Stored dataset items
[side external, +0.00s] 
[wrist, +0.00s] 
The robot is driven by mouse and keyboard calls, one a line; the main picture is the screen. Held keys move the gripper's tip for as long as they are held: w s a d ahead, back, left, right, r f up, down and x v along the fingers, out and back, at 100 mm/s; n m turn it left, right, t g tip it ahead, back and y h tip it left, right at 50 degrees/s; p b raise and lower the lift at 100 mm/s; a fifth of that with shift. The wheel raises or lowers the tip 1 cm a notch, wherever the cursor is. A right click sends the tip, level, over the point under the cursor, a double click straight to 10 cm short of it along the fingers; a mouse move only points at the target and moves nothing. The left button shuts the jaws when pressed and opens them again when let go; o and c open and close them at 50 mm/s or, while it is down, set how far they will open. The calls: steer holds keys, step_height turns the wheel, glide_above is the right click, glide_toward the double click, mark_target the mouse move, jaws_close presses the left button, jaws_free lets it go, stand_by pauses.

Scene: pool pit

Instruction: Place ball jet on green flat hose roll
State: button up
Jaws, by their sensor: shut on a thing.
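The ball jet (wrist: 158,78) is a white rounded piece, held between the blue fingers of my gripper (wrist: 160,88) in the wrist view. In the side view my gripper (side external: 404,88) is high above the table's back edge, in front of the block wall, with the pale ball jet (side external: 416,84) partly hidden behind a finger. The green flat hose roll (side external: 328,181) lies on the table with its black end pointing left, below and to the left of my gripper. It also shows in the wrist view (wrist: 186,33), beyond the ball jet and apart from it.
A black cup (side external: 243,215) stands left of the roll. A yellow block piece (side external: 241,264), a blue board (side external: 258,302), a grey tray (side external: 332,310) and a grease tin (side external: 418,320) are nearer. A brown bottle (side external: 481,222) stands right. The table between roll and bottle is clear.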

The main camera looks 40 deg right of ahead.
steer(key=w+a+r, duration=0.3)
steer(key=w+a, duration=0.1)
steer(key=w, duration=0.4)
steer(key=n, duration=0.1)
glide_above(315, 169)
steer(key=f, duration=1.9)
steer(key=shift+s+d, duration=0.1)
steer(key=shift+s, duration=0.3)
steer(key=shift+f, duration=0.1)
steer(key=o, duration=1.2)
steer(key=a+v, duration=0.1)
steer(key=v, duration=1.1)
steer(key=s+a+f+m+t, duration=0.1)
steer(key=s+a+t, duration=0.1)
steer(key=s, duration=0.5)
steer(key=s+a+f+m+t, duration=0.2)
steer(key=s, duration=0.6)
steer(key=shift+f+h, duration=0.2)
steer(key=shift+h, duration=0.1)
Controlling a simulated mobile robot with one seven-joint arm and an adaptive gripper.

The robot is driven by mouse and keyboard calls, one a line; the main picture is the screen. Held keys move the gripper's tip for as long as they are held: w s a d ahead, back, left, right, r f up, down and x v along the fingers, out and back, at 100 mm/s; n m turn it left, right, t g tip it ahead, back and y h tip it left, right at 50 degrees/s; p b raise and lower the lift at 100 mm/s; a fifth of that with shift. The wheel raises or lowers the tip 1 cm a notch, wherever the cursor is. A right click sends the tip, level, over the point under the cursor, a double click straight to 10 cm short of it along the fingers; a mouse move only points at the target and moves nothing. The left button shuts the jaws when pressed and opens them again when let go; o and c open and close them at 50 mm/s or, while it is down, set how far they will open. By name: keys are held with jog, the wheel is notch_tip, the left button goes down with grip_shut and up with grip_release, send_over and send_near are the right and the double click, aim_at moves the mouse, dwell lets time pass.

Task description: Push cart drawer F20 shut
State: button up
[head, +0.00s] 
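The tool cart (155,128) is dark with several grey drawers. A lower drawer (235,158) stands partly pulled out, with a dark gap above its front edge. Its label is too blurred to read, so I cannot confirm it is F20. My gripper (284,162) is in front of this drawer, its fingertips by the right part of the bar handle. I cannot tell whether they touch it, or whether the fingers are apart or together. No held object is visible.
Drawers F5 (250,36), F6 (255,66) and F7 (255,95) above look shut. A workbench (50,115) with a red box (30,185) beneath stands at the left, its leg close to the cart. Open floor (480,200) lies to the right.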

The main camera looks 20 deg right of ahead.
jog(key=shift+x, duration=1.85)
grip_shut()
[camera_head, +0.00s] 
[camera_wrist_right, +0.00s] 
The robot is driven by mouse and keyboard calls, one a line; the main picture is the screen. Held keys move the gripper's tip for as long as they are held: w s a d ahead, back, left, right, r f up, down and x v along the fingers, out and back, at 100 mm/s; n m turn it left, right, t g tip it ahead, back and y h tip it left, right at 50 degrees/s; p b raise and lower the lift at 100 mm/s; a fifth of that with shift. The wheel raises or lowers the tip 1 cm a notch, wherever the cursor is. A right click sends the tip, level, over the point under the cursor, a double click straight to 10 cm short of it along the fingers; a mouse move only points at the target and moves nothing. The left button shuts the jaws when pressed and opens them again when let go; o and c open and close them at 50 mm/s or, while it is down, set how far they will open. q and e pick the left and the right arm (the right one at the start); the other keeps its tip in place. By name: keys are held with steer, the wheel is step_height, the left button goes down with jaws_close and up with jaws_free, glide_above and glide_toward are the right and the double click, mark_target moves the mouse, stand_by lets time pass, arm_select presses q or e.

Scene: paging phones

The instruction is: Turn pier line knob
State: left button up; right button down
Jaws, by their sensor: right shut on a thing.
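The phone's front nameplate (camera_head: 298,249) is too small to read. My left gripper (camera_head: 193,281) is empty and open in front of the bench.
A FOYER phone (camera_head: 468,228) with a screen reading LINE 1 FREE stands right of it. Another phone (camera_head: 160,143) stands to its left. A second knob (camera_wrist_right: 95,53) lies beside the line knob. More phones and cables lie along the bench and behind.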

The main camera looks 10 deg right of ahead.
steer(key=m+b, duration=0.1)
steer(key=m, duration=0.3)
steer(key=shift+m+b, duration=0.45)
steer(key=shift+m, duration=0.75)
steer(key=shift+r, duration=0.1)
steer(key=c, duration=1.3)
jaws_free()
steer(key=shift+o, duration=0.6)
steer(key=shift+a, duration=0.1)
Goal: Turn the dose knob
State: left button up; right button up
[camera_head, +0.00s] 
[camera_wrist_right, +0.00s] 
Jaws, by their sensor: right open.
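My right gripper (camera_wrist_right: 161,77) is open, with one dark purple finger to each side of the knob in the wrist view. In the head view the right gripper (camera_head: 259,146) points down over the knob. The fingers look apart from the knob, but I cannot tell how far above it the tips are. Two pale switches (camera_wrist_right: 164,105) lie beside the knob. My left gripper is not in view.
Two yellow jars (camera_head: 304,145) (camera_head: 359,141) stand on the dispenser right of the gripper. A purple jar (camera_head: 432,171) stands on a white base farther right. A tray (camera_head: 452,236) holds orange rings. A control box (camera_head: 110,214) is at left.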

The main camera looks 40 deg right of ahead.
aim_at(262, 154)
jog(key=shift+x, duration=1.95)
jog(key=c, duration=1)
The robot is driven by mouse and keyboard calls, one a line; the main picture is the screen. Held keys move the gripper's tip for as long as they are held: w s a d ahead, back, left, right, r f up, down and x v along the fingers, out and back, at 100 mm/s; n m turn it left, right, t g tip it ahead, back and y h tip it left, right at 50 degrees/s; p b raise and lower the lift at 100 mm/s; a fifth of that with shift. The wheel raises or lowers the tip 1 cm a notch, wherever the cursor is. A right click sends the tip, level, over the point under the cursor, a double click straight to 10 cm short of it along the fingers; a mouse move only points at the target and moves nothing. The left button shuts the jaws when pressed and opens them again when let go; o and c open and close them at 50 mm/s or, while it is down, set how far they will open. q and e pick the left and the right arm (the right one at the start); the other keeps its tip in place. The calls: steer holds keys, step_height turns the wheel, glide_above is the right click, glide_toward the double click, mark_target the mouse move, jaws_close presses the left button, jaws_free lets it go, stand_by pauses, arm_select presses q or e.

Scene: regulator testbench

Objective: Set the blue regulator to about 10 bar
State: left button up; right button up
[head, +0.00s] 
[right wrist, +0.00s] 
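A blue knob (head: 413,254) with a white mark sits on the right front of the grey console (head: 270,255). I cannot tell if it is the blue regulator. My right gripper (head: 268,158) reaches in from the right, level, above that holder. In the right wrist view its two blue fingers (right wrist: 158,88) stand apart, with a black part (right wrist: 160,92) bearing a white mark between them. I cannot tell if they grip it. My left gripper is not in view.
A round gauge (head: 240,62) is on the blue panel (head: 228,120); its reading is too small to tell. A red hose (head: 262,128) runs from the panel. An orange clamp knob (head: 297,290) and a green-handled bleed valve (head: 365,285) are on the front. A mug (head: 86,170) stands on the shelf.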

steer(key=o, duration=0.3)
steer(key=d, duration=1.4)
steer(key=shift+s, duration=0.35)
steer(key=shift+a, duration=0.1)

- _PROBLEM STATEMENT_: Retype only what lies between the line bearing "Jaws, by their sensor: shut on a thing." and the line bearing "Controlling a simulated", keeping both of those lines.

- _RIGHT ANSWER_:
Jaws, by their sensor: shut on a thing.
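The ball jet (wrist: 158,78) is a white rounded piece, held between the blue fingers of my gripper (wrist: 160,88) in the wrist view. In the side view my gripper (side external: 404,88) is high above the table's back edge, in front of the block wall, with the pale ball jet (side external: 416,84) partly hidden behind a finger. The green flat hose roll (side external: 328,181) lies on the table with its black end pointing left, below and to the left of my gripper. It also shows in the wrist view (wrist: 186,33), beyond the ball jet and apart from it.
A black cup (side external: 243,215) stands left of the roll. A yellow block piece (side external: 241,264), a blue board (side external: 258,302), a grey tray (side external: 332,310) and a grease tin (side external: 418,320) are nearer. A brown bottle (side external: 481,222) stands right. The table between roll and bottle is clear.

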The main camera looks 40 deg right of ahead.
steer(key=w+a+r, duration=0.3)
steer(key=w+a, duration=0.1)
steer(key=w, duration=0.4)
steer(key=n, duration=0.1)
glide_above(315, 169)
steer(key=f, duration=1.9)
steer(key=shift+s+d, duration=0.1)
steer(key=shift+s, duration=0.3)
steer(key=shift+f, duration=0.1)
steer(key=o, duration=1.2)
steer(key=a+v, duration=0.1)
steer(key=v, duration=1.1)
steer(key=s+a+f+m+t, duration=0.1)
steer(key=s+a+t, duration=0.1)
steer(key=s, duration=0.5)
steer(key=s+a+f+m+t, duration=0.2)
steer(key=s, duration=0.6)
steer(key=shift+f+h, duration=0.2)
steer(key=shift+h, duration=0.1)
Controlling a simulated mobile robot with one seven-joint arm and an adaptive gripper.

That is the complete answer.